Dia memperingatkan dari awal, kapalnya bocor. Anda bawa banyak penumpang, tapi tetap mau berlayar, membahayakan banyak orang. Sebelum kapal karam, dan semua org menjadi egois karena ingin bertahan hidup, lebih baik kapal yang bocor itu diganti. Sebagian orang yang berduit tentu bisa menyewa pelampung. Tapi bagaimana dengan mereka yang tidak punya duit?

Tapi awak kapal tidak peduli. Ia terus saja fokus mengemudi, menghantam ombak, menerawang ke depan kira-kira kapan kapal sekali lagi akan menabrak karang. Kapal kemudian sekali lagi menabrak karang pada 2020. Kali ini diluar perkiraan kapten, karena rupanya lautan adalah medan dengan banyak variabel yang tak terduga.

Kalo semua manusia naturenya egois (statis dan ga berubah-ubah), seperti nature makan, minum, dan s3ks, maka manusia akan selalu mementingkan dirinya sendiri. Tapi pada realitanya tidak. 

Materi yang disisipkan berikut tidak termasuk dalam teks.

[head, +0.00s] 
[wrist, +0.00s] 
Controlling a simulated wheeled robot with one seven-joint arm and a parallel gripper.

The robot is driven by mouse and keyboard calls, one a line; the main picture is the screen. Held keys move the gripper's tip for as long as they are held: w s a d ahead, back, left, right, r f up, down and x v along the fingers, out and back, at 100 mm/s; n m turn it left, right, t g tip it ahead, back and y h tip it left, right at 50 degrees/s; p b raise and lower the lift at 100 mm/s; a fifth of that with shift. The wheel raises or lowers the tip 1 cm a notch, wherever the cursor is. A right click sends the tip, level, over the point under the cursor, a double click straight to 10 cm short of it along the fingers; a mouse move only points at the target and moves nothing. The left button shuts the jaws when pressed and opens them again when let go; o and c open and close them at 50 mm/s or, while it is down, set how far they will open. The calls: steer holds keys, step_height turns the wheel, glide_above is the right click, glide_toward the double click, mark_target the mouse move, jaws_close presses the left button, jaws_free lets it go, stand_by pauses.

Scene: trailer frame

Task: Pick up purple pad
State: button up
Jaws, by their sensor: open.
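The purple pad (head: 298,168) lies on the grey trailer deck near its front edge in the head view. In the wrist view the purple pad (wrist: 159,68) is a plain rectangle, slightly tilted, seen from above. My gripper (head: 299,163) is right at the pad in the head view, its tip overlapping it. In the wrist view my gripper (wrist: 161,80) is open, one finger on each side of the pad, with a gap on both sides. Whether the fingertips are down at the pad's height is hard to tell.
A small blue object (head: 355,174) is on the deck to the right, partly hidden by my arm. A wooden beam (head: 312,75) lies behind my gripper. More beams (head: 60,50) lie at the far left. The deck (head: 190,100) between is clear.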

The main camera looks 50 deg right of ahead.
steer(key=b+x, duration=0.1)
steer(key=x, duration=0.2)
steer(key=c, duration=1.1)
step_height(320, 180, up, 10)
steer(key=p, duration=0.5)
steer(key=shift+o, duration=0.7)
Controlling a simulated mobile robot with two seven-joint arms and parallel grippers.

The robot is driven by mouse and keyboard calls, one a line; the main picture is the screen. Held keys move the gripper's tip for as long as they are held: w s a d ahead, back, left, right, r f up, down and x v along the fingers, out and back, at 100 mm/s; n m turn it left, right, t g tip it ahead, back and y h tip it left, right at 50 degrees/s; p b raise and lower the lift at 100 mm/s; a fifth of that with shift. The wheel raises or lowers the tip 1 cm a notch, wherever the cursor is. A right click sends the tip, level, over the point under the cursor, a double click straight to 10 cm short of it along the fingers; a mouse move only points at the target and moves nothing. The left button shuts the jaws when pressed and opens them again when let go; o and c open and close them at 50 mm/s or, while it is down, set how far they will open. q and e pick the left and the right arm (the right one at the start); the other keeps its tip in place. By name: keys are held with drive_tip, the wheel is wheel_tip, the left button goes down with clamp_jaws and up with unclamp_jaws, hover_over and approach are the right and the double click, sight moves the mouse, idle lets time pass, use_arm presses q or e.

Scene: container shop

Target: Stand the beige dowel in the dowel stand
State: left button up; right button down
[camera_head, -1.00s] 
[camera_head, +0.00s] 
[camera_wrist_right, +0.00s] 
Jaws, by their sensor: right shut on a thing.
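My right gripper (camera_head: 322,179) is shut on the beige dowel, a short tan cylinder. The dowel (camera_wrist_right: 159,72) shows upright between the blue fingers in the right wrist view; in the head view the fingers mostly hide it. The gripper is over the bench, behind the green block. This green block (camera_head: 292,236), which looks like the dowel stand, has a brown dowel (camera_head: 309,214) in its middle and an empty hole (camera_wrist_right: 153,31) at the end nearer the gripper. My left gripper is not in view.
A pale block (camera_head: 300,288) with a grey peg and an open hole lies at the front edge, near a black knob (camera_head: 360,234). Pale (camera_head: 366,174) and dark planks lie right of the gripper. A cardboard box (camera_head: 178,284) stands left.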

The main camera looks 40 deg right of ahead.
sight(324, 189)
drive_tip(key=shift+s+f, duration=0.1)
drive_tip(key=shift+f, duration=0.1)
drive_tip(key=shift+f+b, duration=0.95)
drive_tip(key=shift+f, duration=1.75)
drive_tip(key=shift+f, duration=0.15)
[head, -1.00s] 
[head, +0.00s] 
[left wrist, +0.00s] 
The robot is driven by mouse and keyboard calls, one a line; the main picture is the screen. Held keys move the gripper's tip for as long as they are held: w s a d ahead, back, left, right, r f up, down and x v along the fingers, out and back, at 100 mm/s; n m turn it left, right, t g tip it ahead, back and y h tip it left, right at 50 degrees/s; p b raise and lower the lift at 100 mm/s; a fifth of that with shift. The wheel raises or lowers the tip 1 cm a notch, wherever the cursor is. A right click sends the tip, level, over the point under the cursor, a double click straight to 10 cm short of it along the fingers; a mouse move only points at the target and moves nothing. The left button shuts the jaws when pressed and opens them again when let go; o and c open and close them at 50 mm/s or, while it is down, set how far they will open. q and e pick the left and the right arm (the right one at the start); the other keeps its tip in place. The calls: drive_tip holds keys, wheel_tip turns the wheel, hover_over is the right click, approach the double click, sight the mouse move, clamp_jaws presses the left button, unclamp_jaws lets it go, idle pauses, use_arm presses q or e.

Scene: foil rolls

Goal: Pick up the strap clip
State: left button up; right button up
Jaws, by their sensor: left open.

Manusia tidak sehitam putih itu. Segala sesuatu tindakan egois dan tidak egois itu kondisional.

Teori Hobbes tentang homo homini lupus itu sudah dikritik dalam tradisi filsafat dalam banyak sisi. Salah satu kritikus awalnya misalnya Rosseau, yang justru bilang bahwa manusia itu nature nya baik. Tapi dia terkorupsi oleh masyarakat sehingga ia berlaku jahat dan mementingkan dirinya sendiri. Dalam kondisi yang aman dan perut kenyang, manusia sebenarnya tidak mau saling membunuh. Marx sama seperti nietzsche, melihat manusia dengan tidak sehitam putih itu. Makanya kondisional, kontekstual dan dinamis.

Jika masa depan adalah pengulangan masa lalu, ya pattern yang sama akan terjadi dimasa mendatang. Hal ini bisa terjadi, bisa tidak. Tetapi setidaknya, masyarakat bergerak ke arah yang progresif.

(Ketika perubahan itu terjadi).

Sama halnya perubahan dari feodal ke kapital, mungkin sejarah berulang, tapi sejarah 'berprogress'.  

Ada perkembangan, ada perluasan definisi atas kebebasan. Terlihat, poin penting dalam perubahan feodal ke kapital adalah adanya demokratisasi kekuasaan politik yang tadinya bersifat otoriter.

Perubahan kapital ke sosial akan menambah progresi baru: yaitu demokratisasi kekuasaan ekonomi dan politik dari yang tadinya otoriter. 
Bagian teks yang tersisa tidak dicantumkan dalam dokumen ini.